Activation Functions in Neural Networks

Kshitij Khurana
7 min readNov 3, 2019

--

Common activation functions in neural networks

In the process of training neural network one of the important hyper-parameter is the activation function and we need to make a choice regarding what activation function to use in hidden layers as well as in the output layer.

Activation function decides, whether a neuron should be fired or not, by calculating the weighted sum of input and a bias term. Activation function can be linear or non-linear transformation, applied to the input signal and the output from the activation function is fed to the next layer of neuron as input.

Basic building blocks of neural network training

Before moving to different activation functions and their derivatives it is important to mention basic building blocks of neural network training. These blocks can be divided into forward pass, measurement of network's output error and the backward pass.

First, in forward pass the training instances are fed to the neural network. This results in a forward cascade of computations across the layers(using current set of weights) and network’s output prediction is calculated. Second, the network's output error is measured, that is the difference between the desired output and actual predicted output. Thirdly, in backward pass we back-propagate through each layer to measure error contribution from each connection and finally tweak the connection weights to reduce the error.

Why we are interested in derivative of activation functions?

When we implement back-propagation for a neural network we need to compute the gradient or the derivative of the activation functions. Therefore, one of the primary considerations while choosing activation functions is that it should be differentiable.

Commonly used activation functions and their derivatives

1. Sigmoid Activation Function

Sigmoid
Sigmoid function and its derivative

Sigmoid function has a characteristic “S”-shaped curve or sigmoid curve, is continuous, is differentiable, has non-zero derivative everywhere and takes real value as input and gives output between 0 and 1. However, as shown in the plots of the sigmoid (or logistic activation) function we can see that when input becomes large (negative or positive) the function saturates at 0 or 1, with the derivative extremely close to zero. Also the sigmoid activation function never has a gradient of more than 0.25.

Thus when the back-propagation kicks in, with sigmoid function we virtually have no gradient to propagate back through the network, and whatever little gradient exists, keeps getting diluted as back-propagation progresses down from top layers to lower layers. Therefore, sigmoid activation function is very prone to vanishing gradient problem and comes under class of saturating activation functions.
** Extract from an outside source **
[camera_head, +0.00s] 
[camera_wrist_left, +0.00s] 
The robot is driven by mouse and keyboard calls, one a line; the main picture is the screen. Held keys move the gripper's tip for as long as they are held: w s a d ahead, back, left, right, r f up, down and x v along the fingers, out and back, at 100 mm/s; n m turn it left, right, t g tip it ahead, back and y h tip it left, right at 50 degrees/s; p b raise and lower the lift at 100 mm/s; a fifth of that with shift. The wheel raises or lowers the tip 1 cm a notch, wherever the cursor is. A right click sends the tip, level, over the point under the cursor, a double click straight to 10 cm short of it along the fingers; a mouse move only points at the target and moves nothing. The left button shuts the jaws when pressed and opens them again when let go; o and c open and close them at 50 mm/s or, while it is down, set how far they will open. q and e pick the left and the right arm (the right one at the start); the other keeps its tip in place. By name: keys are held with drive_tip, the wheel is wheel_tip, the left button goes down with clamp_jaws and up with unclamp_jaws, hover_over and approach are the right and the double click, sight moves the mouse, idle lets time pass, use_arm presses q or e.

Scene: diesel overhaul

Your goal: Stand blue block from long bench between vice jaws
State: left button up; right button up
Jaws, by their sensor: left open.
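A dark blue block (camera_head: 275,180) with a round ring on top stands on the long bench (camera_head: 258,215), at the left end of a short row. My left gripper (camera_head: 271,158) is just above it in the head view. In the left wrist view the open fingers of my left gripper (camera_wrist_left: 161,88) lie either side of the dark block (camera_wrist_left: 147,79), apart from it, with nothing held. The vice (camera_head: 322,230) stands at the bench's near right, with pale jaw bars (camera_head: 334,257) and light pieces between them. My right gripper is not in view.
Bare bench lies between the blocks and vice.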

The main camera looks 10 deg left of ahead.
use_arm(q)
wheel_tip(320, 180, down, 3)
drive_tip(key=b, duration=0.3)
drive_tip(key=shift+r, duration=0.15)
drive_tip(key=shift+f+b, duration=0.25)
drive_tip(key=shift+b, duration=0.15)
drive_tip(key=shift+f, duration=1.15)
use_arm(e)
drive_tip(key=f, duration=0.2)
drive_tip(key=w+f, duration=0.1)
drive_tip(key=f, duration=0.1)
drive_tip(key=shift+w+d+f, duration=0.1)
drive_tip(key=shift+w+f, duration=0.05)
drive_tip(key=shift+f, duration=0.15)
2. Hyperbolic Tangent (Tanh) Activation Function

Hyperbolic Tangent
Hyperbolic Tangent and its derivative

Hyperbolic Tangent (tanh) function is also S-shaped, continuous, and differentiable, but its output value ranges from -1 to +1, which tends to make each layer output more or less centered around 0. The tanh function is better than sigmoid function because it has gradient of 1 near the origin. However, similar to sigmoid activation function when input becomes large (negative or positive) the tanh function saturates at -1 or +1, with the derivative extremely close to zero. Thus like sigmoid function, tanh activation function suffers from vanishing gradients problem and comes under the class of saturating activation functions.

3. Rectified Linear Unit (ReLU) Activation Function

Rectified Linear Unit
ReLU and its derivative

The output of the ReLU is linear if the input is positive, it is zero otherwise. Range of ReLU is [0, inf). ReLU activation function is continuous, but not differentiable at x = 0. In practice the ReLU works very well as it has several advantages over other activation functions. It is faster to compute as compare to other activation functions (as it only uses a max function). It provides sparsity in the model (as capable of outputting true zero value). ReLU activation function does not saturate for large positive input values. Further, the derivative or gradient of ReLU has a constant value when x > 0 and this results in reduced likelihood of vanishing gradient problem.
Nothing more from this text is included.